I have the following table, with ~4 million rows:
CREATE TABLE members (
id INTEGER PRIMARY KEY GENERATED ALWAYS AS IDENTITY,
created_at TIMESTAMP WITH TIME ZONE DEFAULT CURRENT_TIMESTAMP NOT NULL,
updated_at TIMESTAMP WITH TIME ZONE,
-- other columns...
);
I use this following query to extract the latest updated rows:
SELECT *
FROM members
WHERE COALESCE(updated_at, created_at) > current_timestamp - interval '24 hours'
This query is obviously slow, so I created an index, but it is not used by Postgres:
CREATE INDEX members_updated_or_created_at ON members(COALESCE(updated_at, created_at));
Here's the execution plan:
Seq Scan on members (cost=0.00..171792.01 rows=1326991 width=1826) (actual time=62.663..22064.805 rows=1 loops=1)
Filter: (COALESCE(updated_at, created_at) > (CURRENT_TIMESTAMP - '48:00:00'::interval))
Rows Removed by Filter: 3980971
Planning Time: 0.123 ms
JIT:
Functions: 2
Options: Inlining false, Optimization false, Expressions true, Deforming true
Timing: Generation 7.481 ms, Inlining 0.000 ms, Optimization 8.067 ms, Emission 35.308 ms, Total 50.857 ms
Execution Time: 22072.906 ms
I don't understand why it's doing a table scan instead of using an index scan. I also tried to select fewer fields, and adding a limit, but it didn't change anything.
EDIT:
So it seems like the index is not used because I'm fetching many columns that are not present in the index (select *).
I tried to do the same with the updated_at
column, and this time, the index is used if the only column I select is the "updated_at" column (Index Only Scan), it is not used if I include another column though.

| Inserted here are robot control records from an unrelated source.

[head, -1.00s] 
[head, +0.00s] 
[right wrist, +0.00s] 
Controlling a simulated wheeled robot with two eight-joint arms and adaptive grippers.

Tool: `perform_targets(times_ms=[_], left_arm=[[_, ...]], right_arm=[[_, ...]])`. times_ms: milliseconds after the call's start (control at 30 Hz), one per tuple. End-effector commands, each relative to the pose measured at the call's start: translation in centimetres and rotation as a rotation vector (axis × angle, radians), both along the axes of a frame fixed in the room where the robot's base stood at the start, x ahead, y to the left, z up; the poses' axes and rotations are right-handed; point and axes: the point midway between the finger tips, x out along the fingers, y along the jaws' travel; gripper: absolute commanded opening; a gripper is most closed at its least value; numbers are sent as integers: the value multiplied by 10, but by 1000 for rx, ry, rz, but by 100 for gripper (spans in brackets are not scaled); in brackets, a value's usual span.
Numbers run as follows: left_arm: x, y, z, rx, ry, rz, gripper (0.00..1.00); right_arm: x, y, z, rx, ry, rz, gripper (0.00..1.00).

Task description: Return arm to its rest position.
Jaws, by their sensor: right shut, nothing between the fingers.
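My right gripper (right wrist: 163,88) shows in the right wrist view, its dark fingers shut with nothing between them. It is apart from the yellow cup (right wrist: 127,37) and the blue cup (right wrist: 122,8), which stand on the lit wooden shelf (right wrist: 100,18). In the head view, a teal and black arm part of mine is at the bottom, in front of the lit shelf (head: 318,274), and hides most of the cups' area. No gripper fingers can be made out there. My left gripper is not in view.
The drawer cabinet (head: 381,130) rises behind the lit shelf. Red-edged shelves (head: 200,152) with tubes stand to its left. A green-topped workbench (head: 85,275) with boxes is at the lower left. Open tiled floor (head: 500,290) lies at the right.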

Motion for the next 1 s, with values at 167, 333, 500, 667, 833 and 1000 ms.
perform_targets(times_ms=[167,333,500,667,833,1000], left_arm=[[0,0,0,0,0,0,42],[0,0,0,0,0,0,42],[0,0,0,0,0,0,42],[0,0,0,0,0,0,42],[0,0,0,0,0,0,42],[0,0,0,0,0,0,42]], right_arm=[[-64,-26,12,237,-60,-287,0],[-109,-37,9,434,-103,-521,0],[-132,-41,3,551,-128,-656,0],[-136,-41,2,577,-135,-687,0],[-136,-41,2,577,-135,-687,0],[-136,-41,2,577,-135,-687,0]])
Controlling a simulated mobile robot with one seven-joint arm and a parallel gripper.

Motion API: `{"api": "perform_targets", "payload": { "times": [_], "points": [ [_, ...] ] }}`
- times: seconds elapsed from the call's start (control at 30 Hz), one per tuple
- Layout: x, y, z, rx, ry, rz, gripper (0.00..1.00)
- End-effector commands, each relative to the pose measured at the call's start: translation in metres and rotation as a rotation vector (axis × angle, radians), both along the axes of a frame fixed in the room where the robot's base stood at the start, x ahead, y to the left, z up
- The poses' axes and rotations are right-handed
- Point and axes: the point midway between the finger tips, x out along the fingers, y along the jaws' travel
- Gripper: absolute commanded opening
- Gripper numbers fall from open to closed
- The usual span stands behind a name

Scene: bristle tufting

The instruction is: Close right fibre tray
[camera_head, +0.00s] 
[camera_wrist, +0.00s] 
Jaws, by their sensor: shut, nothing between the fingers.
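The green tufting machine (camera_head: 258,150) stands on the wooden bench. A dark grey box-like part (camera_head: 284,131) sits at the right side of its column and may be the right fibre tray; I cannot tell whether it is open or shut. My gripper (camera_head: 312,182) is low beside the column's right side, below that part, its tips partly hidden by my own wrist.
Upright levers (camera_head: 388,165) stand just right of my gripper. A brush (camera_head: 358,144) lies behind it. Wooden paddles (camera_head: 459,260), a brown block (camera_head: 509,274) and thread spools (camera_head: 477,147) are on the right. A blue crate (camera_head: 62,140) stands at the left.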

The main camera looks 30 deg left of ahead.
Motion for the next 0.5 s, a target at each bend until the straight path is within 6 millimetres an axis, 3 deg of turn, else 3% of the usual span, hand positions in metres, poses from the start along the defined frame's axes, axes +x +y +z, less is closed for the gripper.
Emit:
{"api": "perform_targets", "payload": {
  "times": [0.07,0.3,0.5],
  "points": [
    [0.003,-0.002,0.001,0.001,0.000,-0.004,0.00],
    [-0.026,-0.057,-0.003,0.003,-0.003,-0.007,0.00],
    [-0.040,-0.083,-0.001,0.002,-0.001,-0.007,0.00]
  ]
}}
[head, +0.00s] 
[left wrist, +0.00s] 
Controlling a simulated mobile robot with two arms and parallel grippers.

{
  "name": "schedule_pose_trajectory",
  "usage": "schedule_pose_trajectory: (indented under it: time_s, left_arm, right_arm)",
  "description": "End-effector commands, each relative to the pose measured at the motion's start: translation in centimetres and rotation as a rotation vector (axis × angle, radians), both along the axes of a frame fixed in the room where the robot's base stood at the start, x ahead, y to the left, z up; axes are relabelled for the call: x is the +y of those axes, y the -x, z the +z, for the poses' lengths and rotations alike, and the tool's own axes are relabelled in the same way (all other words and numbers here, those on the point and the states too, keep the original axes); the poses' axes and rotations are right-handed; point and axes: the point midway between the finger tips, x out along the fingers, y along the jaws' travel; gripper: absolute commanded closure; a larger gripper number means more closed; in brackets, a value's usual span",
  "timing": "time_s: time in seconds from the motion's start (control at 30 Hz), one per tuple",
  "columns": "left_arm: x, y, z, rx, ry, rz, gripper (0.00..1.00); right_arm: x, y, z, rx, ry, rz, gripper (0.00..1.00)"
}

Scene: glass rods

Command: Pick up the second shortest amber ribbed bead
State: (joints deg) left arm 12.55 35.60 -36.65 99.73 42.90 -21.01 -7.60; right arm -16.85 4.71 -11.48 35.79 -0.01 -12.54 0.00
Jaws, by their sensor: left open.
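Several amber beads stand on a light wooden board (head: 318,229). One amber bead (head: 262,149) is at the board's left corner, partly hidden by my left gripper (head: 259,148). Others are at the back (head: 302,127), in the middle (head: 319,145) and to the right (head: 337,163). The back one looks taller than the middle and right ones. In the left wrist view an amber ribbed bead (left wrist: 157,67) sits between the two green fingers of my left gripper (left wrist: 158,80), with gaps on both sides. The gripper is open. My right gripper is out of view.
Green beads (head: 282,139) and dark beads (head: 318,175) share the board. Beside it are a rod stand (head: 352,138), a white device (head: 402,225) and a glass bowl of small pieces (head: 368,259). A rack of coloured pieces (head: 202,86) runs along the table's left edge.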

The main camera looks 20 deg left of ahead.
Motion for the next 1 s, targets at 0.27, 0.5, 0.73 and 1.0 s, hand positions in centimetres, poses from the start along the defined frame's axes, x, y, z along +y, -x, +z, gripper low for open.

What I don't understand, is why don't I get the same behavior with the coalesce function?
This query results in a full table scan
SELECT coalesce(updated_at, created_at)
FROM members
WHERE coalesce(updated_at, created_at) > current_timestamp - interval '7 days';
This query results in an Index Only Scan (index on updated_at)
SELECT updated_at
FROM members
WHERE updated_at > current_timestamp - interval '7 days';
CodePudding user response:
I found the solution, in order to force the DB to use my index, I added an "ORDER BY" clause, and it seems to work:
SELECT *
FROM members
WHERE coalesce(updated_at, created_at) > current_timestamp - interval '7 days'
ORDER BY coalesce(updated_at, created_at) DESC;
Index Scan Backward using members_updated_or_created_at on members (cost=0.43..446282.78 rows=1326991 width=1834) (actual time=8.367..8.369 rows=1 loops=1)
Index Cond: (COALESCE(updated_at, created_at) > (CURRENT_TIMESTAMP - '7 days'::interval))
Planning Time: 0.261 ms
JIT:
Functions: 5
Options: Inlining false, Optimization false, Expressions true, Deforming true
Timing: Generation 2.065 ms, Inlining 0.000 ms, Optimization 0.825 ms, Emission 7.484 ms, Total 10.375 ms
Execution Time: 10.524 ms